Data to process.
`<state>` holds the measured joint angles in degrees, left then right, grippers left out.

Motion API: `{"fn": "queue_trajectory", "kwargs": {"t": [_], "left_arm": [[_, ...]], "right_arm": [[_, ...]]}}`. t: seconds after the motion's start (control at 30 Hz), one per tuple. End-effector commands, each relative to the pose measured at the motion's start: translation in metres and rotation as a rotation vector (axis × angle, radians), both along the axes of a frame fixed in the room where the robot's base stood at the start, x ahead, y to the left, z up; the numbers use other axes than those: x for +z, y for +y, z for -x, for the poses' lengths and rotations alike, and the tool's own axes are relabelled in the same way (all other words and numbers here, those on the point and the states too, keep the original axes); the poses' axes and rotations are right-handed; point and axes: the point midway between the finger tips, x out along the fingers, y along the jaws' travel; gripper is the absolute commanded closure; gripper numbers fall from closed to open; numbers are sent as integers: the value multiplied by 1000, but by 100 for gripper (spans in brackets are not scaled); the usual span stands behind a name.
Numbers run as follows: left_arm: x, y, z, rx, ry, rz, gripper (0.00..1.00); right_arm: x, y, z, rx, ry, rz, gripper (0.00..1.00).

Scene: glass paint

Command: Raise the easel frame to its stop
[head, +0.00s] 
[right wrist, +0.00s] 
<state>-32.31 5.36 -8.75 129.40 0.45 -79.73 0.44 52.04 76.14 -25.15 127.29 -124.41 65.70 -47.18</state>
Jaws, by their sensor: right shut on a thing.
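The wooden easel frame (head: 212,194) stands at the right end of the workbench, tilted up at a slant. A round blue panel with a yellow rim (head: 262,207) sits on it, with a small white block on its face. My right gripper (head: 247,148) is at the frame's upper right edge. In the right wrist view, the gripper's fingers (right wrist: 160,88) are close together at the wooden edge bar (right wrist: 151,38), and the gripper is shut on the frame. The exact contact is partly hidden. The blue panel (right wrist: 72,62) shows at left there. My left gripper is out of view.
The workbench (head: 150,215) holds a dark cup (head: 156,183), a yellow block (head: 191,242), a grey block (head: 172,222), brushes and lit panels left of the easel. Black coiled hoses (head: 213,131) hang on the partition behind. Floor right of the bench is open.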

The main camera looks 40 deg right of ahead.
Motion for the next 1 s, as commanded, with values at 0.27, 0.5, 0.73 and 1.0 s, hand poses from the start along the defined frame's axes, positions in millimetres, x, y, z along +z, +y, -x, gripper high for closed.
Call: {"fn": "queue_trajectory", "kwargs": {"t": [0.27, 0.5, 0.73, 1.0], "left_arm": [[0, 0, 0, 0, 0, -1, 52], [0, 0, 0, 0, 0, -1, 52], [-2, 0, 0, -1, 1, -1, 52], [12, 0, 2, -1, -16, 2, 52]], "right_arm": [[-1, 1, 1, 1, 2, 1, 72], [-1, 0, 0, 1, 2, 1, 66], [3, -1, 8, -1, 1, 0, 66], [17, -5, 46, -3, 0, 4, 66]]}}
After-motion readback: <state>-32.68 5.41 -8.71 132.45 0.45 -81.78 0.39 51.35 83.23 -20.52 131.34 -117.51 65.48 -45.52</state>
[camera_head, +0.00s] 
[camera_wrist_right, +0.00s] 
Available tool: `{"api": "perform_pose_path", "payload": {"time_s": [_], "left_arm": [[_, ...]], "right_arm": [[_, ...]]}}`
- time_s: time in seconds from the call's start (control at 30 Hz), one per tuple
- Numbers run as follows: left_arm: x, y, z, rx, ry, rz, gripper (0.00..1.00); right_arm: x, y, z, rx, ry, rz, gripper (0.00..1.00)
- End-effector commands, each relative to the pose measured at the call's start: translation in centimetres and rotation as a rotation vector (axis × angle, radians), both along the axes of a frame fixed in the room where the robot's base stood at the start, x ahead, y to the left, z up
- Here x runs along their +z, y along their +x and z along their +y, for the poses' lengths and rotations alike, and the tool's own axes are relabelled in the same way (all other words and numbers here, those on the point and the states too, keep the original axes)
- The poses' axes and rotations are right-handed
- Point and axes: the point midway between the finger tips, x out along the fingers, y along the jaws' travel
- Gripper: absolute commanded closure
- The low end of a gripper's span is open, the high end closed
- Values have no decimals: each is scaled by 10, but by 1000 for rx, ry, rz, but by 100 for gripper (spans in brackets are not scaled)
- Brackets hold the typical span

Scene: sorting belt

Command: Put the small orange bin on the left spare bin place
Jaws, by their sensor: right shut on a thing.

Given instruction. Using the material above, print every entry exactly as written.

Response to the task.
`<state>` holds the measured joint angles in degrees, left then right, grippers left out.

Motion API: `{"fn": "queue_trajectory", "kwargs": {"t": [_], "left_arm": [[_, ...]], "right_arm": [[_, ...]]}}`. t: seconds after the motion's start (control at 30 Hz), one per tuple. End-effector commands, each relative to the pose measured at the motion's start: translation in metres and rotation as a rotation vector (axis × angle, radians), both along the axes of a frame fixed in the room where the robot's base stood at the start, x ahead, y to the left, z up; the numbers use other axes than those: x for +z, y for +y, z for -x, for the poses' lengths and rotations alike, and the tool's own axes are relabelled in the same way (all other words and numbers here, those on the point and the states too, keep the original axes); the poses' axes and rotations are right-handed; point and axes: the point midway between the finger tips, x out along the fingers, y along the jaws' travel; gripper is the absolute commanded closure; gripper numbers fall from closed to open; numbers are sent as integers: the value multiplied by 1000, but by 100 for gripper (spans in brackets are not scaled); the usual span stands behind a name.
Numbers run as follows: left_arm: x, y, z, rx, ry, rz, gripper (0.00..1.00); right_arm: x, y, z, rx, ry, rz, gripper (0.00..1.00).

Scene: glass paint

Command: Raise the easel frame to its stop
[head, +0.00s] 
[right wrist, +0.00s] 
<state>-32.31 5.36 -8.75 129.40 0.45 -79.73 0.44 52.04 76.14 -25.15 127.29 -124.41 65.70 -47.18</state>
Jaws, by their sensor: right shut on a thing.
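The wooden easel frame (head: 212,194) stands at the right end of the workbench, tilted up at a slant. A round blue panel with a yellow rim (head: 262,207) sits on it, with a small white block on its face. My right gripper (head: 247,148) is at the frame's upper right edge. In the right wrist view, the gripper's fingers (right wrist: 160,88) are close together at the wooden edge bar (right wrist: 151,38), and the gripper is shut on the frame. The exact contact is partly hidden. The blue panel (right wrist: 72,62) shows at left there. My left gripper is out of view.
The workbench (head: 150,215) holds a dark cup (head: 156,183), a yellow block (head: 191,242), a grey block (head: 172,222), brushes and lit panels left of the easel. Black coiled hoses (head: 213,131) hang on the partition behind. Floor right of the bench is open.

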The main camera looks 40 deg right of ahead.
Motion for the next 1 s, as commanded, with values at 0.27, 0.5, 0.73 and 1.0 s, hand poses from the start along the defined frame's axes, positions in millimetres, x, y, z along +z, +y, -x, gripper high for closed.
Call: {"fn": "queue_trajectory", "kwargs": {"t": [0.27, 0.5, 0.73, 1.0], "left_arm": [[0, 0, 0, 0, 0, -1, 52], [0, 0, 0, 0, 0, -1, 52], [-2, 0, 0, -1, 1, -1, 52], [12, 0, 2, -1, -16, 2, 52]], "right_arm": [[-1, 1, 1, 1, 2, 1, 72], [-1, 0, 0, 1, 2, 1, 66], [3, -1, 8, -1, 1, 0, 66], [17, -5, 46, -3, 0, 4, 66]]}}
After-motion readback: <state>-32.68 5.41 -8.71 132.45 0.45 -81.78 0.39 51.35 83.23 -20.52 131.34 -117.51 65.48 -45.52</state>
[camera_head, +0.00s] 
[camera_wrist_right, +0.00s] 
Available tool: `{"api": "perform_pose_path", "payload": {"time_s": [_], "left_arm": [[_, ...]], "right_arm": [[_, ...]]}}`
- time_s: time in seconds from the call's start (control at 30 Hz), one per tuple
- Numbers run as follows: left_arm: x, y, z, rx, ry, rz, gripper (0.00..1.00); right_arm: x, y, z, rx, ry, rz, gripper (0.00..1.00)
- End-effector commands, each relative to the pose measured at the call's start: translation in centimetres and rotation as a rotation vector (axis × angle, radians), both along the axes of a frame fixed in the room where the robot's base stood at the start, x ahead, y to the left, z up
- Here x runs along their +z, y along their +x and z along their +y, for the poses' lengths and rotations alike, and the tool's own axes are relabelled in the same way (all other words and numbers here, those on the point and the states too, keep the original axes)
- The poses' axes and rotations are right-handed
- Point and axes: the point midway between the finger tips, x out along the fingers, y along the jaws' travel
- Gripper: absolute commanded closure
- The low end of a gripper's span is open, the high end closed
- Values have no decimals: each is scaled by 10, but by 1000 for rx, ry, rz, but by 100 for gripper (spans in brackets are not scaled)
- Brackets hold the typical span

Scene: sorting belt

Command: Put the small orange bin on the left spare bin place
Jaws, by their sensor: right shut on a thing.

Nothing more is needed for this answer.